Weis’ inability to identify the right players for his team and be a “team architect” was his downfall. His personality was abrasive and he become bigger than life in his own mind, but those are traits that can be tolerated if a coach is winning. They become intolerable when you can’t beat the Naval Academy or can barely beat San Diego State.

Now, with Weis gone, Notre Dame can move along. And the next coach it hires would be best advised not to care about Lemming ratings but be more concerned with his own evaluation.

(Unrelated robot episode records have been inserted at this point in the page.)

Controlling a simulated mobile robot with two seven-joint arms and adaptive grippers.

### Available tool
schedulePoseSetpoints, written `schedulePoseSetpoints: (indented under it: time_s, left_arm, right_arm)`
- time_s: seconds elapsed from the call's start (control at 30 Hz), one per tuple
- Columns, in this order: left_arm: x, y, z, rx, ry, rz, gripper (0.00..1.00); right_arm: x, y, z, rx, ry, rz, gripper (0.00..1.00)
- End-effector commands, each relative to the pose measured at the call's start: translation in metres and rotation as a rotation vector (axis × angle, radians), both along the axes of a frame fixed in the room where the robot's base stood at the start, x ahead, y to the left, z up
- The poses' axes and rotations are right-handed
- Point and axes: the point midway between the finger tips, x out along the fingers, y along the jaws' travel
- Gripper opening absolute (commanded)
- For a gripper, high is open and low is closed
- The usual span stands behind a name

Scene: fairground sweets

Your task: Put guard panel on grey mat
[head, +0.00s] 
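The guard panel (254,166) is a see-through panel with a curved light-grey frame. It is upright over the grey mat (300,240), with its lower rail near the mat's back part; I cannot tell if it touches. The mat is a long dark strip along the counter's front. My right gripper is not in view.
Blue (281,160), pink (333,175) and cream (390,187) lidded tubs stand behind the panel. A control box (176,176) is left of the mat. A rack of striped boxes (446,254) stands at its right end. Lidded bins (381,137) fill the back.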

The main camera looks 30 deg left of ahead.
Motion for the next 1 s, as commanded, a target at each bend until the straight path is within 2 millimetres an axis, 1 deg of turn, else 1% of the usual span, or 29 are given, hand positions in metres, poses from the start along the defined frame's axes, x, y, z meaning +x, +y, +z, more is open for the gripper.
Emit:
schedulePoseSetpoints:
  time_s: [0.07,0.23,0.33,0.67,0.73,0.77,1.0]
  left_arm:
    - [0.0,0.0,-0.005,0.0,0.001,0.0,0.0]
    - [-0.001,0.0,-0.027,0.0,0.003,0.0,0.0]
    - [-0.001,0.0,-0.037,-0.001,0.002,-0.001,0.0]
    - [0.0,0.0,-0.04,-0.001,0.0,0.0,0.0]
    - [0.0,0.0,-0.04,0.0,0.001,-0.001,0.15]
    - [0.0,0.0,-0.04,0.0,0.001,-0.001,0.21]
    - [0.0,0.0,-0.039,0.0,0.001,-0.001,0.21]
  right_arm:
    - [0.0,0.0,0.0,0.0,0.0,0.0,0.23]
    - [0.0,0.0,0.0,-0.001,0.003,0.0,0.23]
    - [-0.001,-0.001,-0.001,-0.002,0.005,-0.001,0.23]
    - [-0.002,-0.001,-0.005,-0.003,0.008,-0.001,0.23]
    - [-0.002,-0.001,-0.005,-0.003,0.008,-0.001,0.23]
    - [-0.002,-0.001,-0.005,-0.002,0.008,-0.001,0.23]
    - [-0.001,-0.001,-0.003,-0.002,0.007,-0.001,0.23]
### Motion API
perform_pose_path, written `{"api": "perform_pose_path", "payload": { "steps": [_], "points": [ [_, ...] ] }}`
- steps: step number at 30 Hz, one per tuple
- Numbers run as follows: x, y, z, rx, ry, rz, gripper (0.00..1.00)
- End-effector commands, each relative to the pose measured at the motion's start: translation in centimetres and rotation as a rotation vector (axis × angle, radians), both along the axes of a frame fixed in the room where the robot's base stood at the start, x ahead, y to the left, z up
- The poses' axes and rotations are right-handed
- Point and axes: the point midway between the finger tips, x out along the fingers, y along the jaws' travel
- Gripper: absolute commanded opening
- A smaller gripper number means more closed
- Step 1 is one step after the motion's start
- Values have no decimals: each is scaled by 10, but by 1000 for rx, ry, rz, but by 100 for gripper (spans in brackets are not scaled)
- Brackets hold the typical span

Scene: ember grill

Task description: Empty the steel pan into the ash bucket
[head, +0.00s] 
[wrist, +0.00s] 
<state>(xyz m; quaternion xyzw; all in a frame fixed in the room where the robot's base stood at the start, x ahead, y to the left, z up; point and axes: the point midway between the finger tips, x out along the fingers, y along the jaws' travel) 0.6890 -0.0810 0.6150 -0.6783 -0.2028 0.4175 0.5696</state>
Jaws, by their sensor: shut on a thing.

As for Weis, he’ll be in demand, but not until the landscape of NFL coaching turnovers has been cleared. With his agent, Bob LaMonte, Weis will be in play at many places, and the fact Notre Dame is on the hook for the whole contract makes him very attractive. His deal at Notre Dame, in fact, might go down as the all-time worst contract in the history of coaching contracts. Kudos to LaMonte for negotiating a contract without offset language, thus allowing Weiss to double dip — which is never the case with NFL assistant coaches’ contracts. Weis is free to make a decision not based solely on money, allowing other factors to be considered.

For a team that has interest in Weis, the fact he was not successful at Notre Dame will not make him a head coaching candidate any time soon in any league, and he might just like being a coordinator in the NFL. Ambition often makes some head coaches reluctant to hire the best man for the job since they worry the coach might want to parlay the job into a better position. But Weis’ ambition, along with his quest for financial freedom, has been tone down based on his time at Notre Dame.

He’ll have ample opportunities based on some of the bad offenses in the NFL, but to accurately predict today where he will end up is difficult — but he’ll end up somewhere.